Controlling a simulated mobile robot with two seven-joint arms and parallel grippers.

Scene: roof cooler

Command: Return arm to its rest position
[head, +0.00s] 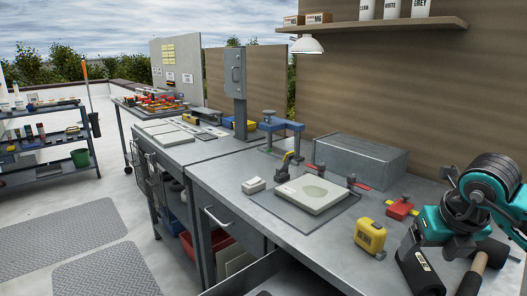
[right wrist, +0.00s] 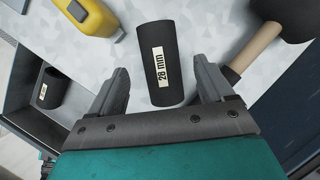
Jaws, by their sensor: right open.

===============

__THE PROBLEM__: Write out exactly the lines from the one that contains "Command: Return arm to its rest position" through the last line of the data above, both included. Leave every picture out.

__THE RESPONSE__:
Command: Return arm to its rest position
[head, +0.00s] 
[right wrist, +0.00s] 
Jaws, by their sensor: right open.

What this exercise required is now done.